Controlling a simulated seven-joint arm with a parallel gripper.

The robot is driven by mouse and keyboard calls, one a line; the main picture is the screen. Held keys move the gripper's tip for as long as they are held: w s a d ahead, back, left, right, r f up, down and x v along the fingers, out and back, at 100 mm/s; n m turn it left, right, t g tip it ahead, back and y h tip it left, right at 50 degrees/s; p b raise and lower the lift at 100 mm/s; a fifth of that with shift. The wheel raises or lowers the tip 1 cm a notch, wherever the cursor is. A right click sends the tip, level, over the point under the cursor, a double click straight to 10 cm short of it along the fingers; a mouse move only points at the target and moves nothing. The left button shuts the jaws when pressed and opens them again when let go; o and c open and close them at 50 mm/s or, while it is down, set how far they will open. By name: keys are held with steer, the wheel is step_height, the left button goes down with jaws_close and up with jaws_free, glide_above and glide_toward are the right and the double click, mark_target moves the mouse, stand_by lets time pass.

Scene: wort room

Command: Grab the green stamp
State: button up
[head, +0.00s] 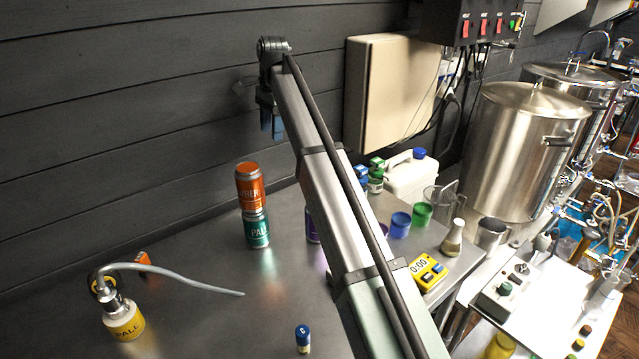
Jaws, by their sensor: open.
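A small item with a green top (376,171) stands at the back of the steel table, just right of my arm; it looks like the green stamp, but it is small and partly crowded by its neighbours. A similar blue-topped item (361,173) is right beside it, partly behind my arm. My gripper (271,131) hangs at the far end of my arm, high near the dark wall, to the left of the green item and well apart from it. It is open, with nothing seen between its fingers.
An orange can sits on a teal can (257,230). A purple can is partly behind my arm. A white jug (411,178), blue and green cups (421,213) and a yellow timer (427,272) stand to the right. A blue-capped vial (303,338) is in front. The table's left middle is mostly clear.

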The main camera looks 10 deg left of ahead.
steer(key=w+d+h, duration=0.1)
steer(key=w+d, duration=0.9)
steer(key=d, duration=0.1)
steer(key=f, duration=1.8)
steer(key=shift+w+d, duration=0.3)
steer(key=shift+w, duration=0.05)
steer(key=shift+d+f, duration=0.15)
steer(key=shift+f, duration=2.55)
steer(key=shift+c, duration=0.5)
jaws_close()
+ + + + + + +
**Instructions for the task**
Starting at the line that holds "[head, +0.00s]", repeat every line through the end of the listing exactly as written, skipping any picture.

**Reply to the exercise**
[head, +0.00s] 
Jaws, by their sensor: open.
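A small item with a green top (376,171) stands at the back of the steel table, just right of my arm; it looks like the green stamp, but it is small and partly crowded by its neighbours. A similar blue-topped item (361,173) is right beside it, partly behind my arm. My gripper (271,131) hangs at the far end of my arm, high near the dark wall, to the left of the green item and well apart from it. It is open, with nothing seen between its fingers.
An orange can sits on a teal can (257,230). A purple can is partly behind my arm. A white jug (411,178), blue and green cups (421,213) and a yellow timer (427,272) stand to the right. A blue-capped vial (303,338) is in front. The table's left middle is mostly clear.

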The main camera looks 10 deg left of ahead.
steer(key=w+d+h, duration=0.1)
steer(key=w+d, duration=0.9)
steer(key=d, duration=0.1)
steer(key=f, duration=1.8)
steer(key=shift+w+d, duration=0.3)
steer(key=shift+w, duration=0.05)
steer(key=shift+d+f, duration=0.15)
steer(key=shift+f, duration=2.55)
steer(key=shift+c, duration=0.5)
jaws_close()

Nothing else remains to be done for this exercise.